NEW YORK SUPREME COURT, APPELLATE DIVISION, THIRD DEPARTMENT


April 23, 2009

LISA M. DUBE-FORMAN, APPELLANT,
v.
SHERYL S. D'AGOSTINO, RESPONDENT.

The opinion of the court was delivered by: Mercure, J.P.

Published by New York State Law Reporting Bureau pursuant to Judiciary Law § 431.

This opinion is uncorrected and subject to revision before publication in the Official Reports.

Calendar Date: February 11, 2009

Before: Mercure, J.P., Rose, Lahtinen, Malone Jr. and Kavanagh, JJ.

MEMORANDUM AND ORDER

Appeal from an order of the Supreme Court (Dawson, J.), entered September 5, 2008 in Essex County, which denied plaintiff's motion for, among other things, partial summary judgment.

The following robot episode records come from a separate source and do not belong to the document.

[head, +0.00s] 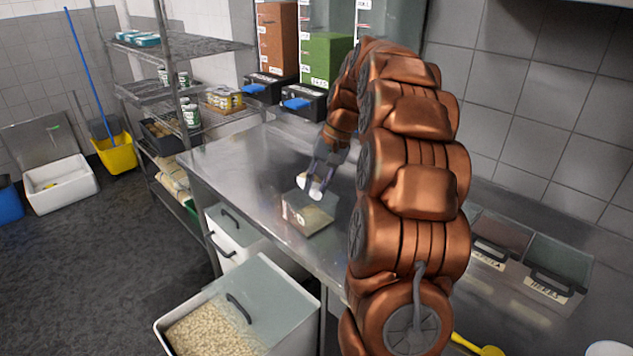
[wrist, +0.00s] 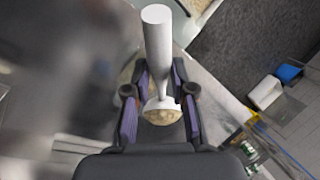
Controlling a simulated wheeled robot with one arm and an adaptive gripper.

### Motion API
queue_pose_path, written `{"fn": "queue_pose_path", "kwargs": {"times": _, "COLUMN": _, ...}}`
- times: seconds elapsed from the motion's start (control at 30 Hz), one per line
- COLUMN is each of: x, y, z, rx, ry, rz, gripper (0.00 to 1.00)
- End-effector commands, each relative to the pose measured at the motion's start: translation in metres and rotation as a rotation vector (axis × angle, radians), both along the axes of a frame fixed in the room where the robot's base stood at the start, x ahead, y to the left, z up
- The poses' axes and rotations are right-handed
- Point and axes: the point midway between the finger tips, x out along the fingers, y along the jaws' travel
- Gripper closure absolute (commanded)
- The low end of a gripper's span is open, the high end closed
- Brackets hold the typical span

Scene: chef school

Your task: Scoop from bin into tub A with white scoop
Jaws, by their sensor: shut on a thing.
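My gripper (head: 322,176) is shut on the white scoop (head: 311,187) above the steel counter. In the wrist view the scoop's thick white handle (wrist: 157,42) points up the picture, and its neck passes between the fingers. Tan material shows at the scoop's bowl (wrist: 162,116); whether it lies in the bowl or beneath it is hard to tell. A small clear tub (head: 322,229) stands on the counter just below the scoop, with a label and some tan contents; its letter is unreadable. The bin (head: 170,323) at the lower left holds pale beige grains, with its grey lid half across.
The steel counter (head: 235,160) is mostly clear left of the tub. Black boxes (head: 300,102) stand at its back. Labelled containers (head: 556,268) and a yellow scoop (head: 478,346) are at right. A wire shelf (head: 180,48) stands left.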

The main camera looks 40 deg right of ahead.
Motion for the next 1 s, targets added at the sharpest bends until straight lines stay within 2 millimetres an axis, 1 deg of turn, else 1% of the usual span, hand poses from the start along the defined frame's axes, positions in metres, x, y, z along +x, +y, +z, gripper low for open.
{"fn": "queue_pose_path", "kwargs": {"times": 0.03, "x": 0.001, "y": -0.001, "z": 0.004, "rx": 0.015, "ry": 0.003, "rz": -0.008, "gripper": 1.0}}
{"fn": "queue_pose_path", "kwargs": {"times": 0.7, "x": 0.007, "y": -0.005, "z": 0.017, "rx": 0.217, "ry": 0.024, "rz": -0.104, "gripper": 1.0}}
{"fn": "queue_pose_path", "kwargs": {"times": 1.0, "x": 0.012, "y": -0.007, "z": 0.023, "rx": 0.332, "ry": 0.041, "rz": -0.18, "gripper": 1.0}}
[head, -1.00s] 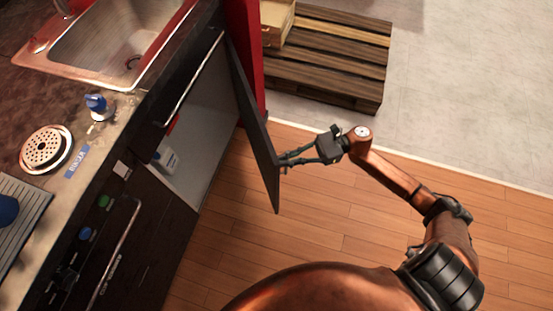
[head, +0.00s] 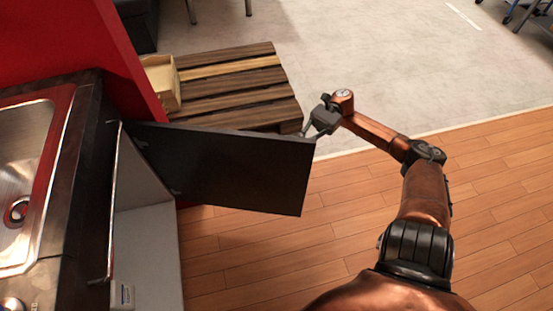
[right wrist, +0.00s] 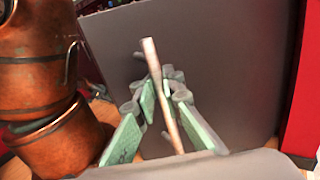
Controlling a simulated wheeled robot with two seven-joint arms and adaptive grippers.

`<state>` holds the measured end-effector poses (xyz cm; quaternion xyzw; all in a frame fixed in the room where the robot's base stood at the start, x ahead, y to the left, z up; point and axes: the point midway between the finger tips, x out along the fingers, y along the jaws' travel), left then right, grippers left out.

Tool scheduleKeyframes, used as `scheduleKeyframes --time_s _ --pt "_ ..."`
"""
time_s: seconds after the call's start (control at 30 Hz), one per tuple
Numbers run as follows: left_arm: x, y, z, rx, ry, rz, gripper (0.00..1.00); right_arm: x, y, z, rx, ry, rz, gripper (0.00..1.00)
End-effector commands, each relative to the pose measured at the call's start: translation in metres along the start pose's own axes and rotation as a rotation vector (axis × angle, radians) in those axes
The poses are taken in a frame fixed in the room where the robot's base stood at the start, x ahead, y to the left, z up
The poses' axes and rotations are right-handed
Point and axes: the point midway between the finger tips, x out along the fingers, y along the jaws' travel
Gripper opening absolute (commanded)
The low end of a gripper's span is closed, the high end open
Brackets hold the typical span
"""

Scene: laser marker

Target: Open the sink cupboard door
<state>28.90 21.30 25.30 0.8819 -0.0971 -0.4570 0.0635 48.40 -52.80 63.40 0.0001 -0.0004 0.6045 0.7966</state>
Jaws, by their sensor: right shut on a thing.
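The sink cupboard door (head: 230,170) is a dark panel swung wide open, hinged at the left by the counter. Its inner face shows in the head view. My right gripper (head: 312,130) is at the door's free edge, on its far side. In the right wrist view the gripper (right wrist: 172,115) is shut around a thin bar handle (right wrist: 160,85) on the door's grey outer face (right wrist: 225,70). The cupboard's pale inside (head: 147,250) is open to view, with a small white bottle (head: 121,295) low in it. My left gripper is not in view.
The sink (head: 25,180) and counter are at the left. A red panel (head: 75,45) stands behind the door's hinge side. A wooden pallet (head: 235,85) with a light box (head: 161,84) lies beyond the door. The wooden floor at the right is clear.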

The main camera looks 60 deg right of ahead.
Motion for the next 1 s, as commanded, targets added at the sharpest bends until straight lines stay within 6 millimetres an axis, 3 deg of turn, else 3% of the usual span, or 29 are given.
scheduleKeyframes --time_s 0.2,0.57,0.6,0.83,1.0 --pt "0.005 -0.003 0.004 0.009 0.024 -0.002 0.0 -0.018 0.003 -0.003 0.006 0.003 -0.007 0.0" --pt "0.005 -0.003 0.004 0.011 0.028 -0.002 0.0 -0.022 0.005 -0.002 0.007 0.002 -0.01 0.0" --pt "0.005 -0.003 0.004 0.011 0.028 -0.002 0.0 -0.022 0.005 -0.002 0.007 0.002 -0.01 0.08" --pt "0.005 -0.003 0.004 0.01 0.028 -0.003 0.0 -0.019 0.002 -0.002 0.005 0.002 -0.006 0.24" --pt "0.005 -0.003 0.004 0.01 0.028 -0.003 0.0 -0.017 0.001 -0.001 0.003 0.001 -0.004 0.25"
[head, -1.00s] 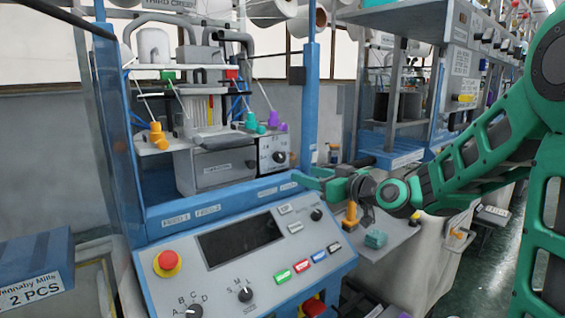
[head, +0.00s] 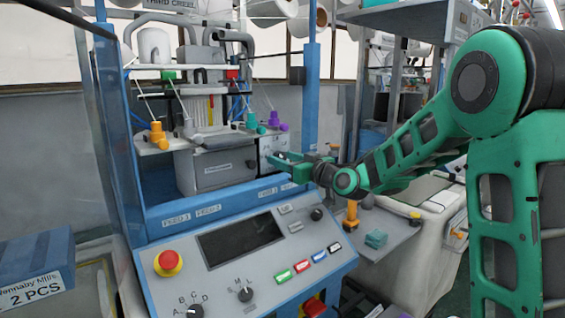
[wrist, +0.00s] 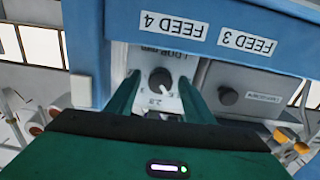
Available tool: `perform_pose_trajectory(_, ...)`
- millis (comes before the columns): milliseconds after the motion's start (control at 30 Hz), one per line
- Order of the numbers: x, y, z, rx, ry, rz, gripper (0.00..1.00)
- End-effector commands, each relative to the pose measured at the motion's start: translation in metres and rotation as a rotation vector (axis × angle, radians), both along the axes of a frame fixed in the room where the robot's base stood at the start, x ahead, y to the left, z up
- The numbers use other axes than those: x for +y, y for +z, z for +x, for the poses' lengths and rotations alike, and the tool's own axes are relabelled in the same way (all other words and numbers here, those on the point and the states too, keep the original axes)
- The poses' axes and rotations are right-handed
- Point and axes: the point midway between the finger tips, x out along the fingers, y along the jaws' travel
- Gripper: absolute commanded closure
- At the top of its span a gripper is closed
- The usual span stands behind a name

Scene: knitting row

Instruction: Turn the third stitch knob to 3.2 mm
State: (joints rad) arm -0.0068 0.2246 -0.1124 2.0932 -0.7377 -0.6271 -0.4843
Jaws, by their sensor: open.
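The stitch knob (wrist: 160,79) is round and dark with a pale pointer mark. It sits on a light plate (wrist: 146,56) with upside-down loop lettering in the wrist view. In the head view my gripper (head: 277,166) reaches in front of the plate (head: 271,144) and hides the knob.
A grey box (head: 225,168) with its own dark knob (wrist: 228,96) stands beside the plate. The blue feed-labelled rail (head: 215,210) runs below. A sloped control panel (head: 300,245) with a red stop button (head: 168,262) lies in front. Orange guides (head: 157,135) and purple guides (head: 277,121) stand above.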

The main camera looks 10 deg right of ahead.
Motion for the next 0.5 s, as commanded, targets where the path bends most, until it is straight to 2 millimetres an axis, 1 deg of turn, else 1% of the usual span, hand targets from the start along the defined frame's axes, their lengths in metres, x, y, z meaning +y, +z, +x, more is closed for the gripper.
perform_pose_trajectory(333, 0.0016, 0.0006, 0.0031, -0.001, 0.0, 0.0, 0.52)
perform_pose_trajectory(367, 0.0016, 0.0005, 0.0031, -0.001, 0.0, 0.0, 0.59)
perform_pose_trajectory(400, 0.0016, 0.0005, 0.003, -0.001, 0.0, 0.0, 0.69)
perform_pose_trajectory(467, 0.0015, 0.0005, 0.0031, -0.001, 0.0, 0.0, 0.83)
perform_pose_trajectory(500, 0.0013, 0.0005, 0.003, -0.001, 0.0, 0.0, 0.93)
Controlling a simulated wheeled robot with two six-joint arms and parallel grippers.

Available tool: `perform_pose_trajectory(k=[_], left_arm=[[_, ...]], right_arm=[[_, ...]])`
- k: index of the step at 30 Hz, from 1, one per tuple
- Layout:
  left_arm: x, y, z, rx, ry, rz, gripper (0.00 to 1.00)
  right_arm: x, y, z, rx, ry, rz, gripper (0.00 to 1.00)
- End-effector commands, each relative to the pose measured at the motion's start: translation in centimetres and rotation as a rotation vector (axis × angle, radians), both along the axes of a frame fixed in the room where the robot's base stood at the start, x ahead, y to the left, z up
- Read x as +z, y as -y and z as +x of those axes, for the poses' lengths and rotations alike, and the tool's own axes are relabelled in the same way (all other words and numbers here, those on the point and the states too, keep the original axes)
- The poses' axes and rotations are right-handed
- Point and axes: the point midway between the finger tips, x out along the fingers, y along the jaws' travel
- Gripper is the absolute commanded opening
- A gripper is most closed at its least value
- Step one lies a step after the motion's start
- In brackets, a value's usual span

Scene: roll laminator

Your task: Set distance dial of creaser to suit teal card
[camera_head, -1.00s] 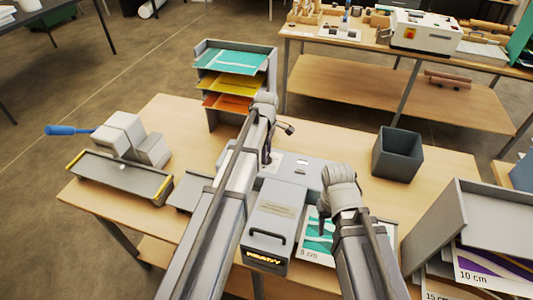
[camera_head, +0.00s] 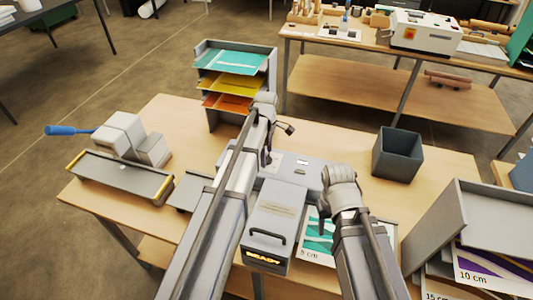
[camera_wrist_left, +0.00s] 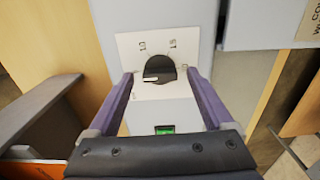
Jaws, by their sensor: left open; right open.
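The creaser (camera_head: 275,215) is a grey machine on the wooden table, with a lit READY sign on its front. A teal card (camera_head: 318,235) with a 5 cm label lies right of the creaser's front. My right gripper (camera_head: 323,210) is open above that card, its fingers partly hidden.
A rack (camera_head: 237,85) holds teal, yellow and orange sheets at the back. A grey bin (camera_head: 397,153) stands at the right. A grey machine with a blue handle (camera_head: 70,130) stands at the left. A green light (camera_wrist_left: 164,130) glows below the dial.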

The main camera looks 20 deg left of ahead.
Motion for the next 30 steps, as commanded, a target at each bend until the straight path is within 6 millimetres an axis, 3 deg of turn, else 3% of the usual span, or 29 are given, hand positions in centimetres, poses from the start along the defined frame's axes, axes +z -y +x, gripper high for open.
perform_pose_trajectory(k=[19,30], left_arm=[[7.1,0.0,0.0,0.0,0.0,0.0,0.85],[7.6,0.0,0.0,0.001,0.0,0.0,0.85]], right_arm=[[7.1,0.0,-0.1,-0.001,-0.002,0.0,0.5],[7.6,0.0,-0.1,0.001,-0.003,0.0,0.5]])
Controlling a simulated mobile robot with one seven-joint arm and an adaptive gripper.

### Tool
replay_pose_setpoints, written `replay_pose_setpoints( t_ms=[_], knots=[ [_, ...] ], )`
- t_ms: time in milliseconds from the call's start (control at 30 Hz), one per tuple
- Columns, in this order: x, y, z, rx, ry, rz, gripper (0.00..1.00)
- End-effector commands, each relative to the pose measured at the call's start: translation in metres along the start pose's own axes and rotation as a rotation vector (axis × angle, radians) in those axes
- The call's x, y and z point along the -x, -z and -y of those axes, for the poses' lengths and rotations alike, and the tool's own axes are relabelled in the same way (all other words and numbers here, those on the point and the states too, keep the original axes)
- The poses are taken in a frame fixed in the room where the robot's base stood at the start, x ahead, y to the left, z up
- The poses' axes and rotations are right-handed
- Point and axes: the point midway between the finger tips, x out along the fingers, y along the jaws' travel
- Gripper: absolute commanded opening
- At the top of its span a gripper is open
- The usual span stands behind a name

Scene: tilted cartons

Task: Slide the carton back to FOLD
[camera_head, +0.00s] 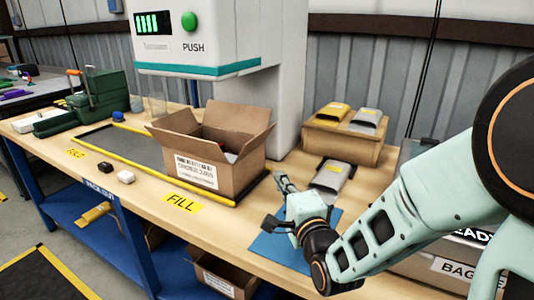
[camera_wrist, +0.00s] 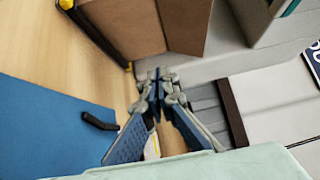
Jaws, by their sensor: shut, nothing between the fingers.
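The open brown carton (camera_head: 207,178) stands upright with its flaps spread at the FILL end of a dark slide strip, behind the yellow FILL label (camera_head: 183,202). The yellow FOLD label (camera_head: 75,153) is at the strip's left end. My gripper (camera_head: 281,178) is just right of the carton, low over the bench, with its fingers closed together and empty. In the wrist view the closed fingers (camera_wrist: 163,80) point toward a brown carton side (camera_wrist: 122,25); a gap seems to remain. The carton's contents are mostly hidden.
Yellow-edged rails (camera_head: 140,131) border the strip (camera_head: 112,145), which is bare left of the carton. A white machine with a green button (camera_head: 189,21) overhangs behind. A blue mat (camera_head: 280,252) lies under my gripper. Small black and white blocks sit near the front edge.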

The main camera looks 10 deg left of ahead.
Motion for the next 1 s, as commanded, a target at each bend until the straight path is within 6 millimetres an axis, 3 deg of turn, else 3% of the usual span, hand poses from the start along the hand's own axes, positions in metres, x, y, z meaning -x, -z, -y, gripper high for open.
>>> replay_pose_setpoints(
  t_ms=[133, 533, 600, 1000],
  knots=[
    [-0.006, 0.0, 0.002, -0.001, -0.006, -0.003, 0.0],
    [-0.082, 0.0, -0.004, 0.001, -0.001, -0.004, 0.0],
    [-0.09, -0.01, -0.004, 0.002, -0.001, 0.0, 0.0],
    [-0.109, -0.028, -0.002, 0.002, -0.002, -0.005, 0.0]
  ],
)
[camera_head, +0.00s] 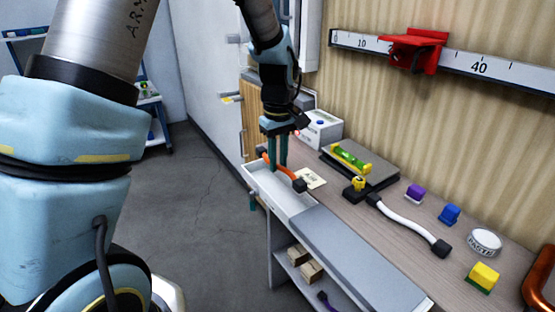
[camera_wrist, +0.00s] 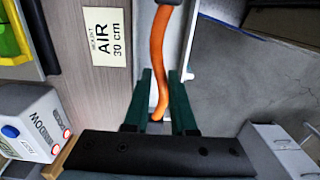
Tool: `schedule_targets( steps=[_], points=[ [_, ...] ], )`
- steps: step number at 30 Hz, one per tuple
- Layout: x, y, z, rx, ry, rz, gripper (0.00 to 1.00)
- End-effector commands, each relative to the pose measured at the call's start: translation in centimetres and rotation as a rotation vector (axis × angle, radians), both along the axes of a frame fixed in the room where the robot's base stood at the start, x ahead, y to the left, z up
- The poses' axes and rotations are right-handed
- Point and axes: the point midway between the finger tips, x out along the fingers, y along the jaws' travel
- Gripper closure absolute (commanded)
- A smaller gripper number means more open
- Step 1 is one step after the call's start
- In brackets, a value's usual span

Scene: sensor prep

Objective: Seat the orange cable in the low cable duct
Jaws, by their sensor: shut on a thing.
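The orange cable (camera_head: 285,172) with dark ends is held at my gripper (camera_head: 278,166), over the back side of an open white channel at the bench's front edge, which looks like the low cable duct (camera_head: 268,187). My gripper's two green fingers point down and are shut on the cable. In the wrist view, the orange cable (camera_wrist: 158,60) runs between the fingers (camera_wrist: 160,76), with a dark end at the top edge; the white duct (camera_wrist: 187,40) lies beside and below it. I cannot tell whether the cable touches the duct.
A grey cover (camera_head: 360,260) continues the duct to the right. A card (camera_head: 310,178) reading AIR 30 cm lies behind the cable. A white box (camera_head: 320,130), a spirit level (camera_head: 350,158), a white cable (camera_head: 410,225) and small coloured blocks stand on the bench. Open floor lies left.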

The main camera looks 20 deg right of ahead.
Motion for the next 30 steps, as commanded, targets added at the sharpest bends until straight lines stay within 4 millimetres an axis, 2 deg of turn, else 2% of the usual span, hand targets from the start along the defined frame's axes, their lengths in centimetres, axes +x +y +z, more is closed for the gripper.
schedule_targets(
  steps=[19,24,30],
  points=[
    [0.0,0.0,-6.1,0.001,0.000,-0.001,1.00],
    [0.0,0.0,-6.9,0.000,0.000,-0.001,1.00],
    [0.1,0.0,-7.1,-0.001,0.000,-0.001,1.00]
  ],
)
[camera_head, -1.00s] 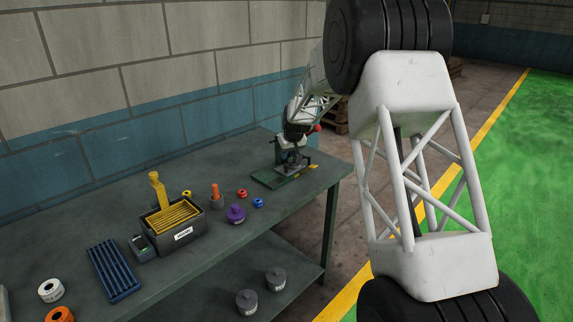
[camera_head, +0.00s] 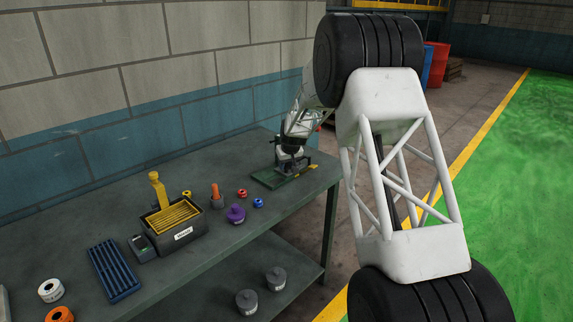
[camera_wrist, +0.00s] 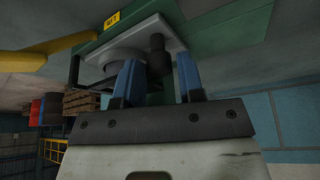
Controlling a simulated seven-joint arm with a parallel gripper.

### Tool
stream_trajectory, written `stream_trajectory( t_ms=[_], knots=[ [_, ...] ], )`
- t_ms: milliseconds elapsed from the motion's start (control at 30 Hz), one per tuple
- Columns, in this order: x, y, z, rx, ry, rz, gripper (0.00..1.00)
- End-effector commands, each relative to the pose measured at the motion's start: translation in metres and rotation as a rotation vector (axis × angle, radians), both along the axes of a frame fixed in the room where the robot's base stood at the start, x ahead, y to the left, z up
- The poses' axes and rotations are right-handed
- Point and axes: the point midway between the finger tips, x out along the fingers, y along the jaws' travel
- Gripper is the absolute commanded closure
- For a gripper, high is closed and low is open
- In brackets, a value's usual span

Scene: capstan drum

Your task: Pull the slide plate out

In January 2007, defendant, a resident of Massachusetts, entered into an exclusive buyer representation agreement with plaintiff, a real estate sales agent, for the purpose of purchasing a home in the area of the Village of Lake Placid, Essex County. In late April 2007, defendant viewed plaintiff's own residence and made a verbal purchase offer, which plaintiff accepted. Plaintiff then arranged for a structural inspection of the home on defendant's behalf; plaintiff attended the inspection but defendant did not. Thereafter, the parties entered into a written contract, which contained a specific disclaimer clause stating that defendant had examined the property, was familiar with its physical condition and agreed to accept it "AS IS." Along with the contract, defendant signed an agency disclosure form acknowledging that plaintiff was now acting as a seller's agent.

On the day of closing, defendant went to the property for a final inspection and, upon entering the basement, viewed mold and standing water in an area of the basement that had been obscured both when defendant first viewed the property and during the inspection. Immediately, defendant contacted her attorney, who came to the house and also viewed the mold infestation. The next day, defendant terminated the contract.

Plaintiff then commenced the instant action, alleging breach of contract and seeking specific performance or, in the alternative, damages. Defendant answered, asserting several affirmative defenses, including fraud and breach of fiduciary duty, and various counterclaims. Plaintiff moved for summary judgment on the matter of defendant's liability, seeking specific performance and the dismissal of defendant's counterclaims, which Supreme Court denied. Plaintiff appeals, and we now affirm.

Initially, we note that plaintiff demonstrated prima facie entitlement to summary judgment, establishing that she was ready, willing and able to perform her obligations under the parties' signed contract, which defendant unilaterally terminated (see Alba v Kaufmann, 27 AD3d 816, 818 [2006]; Rebh v Lake George Ventures, 218 AD2d 829, 830-831 [1995]; Marine Midland Bank v Cafferty, 174 AD2d 932, 934 [1991]). We agree with Supreme Court, however, that defendant has raised questions of fact on her claims of fraud and breach of fiduciary duty.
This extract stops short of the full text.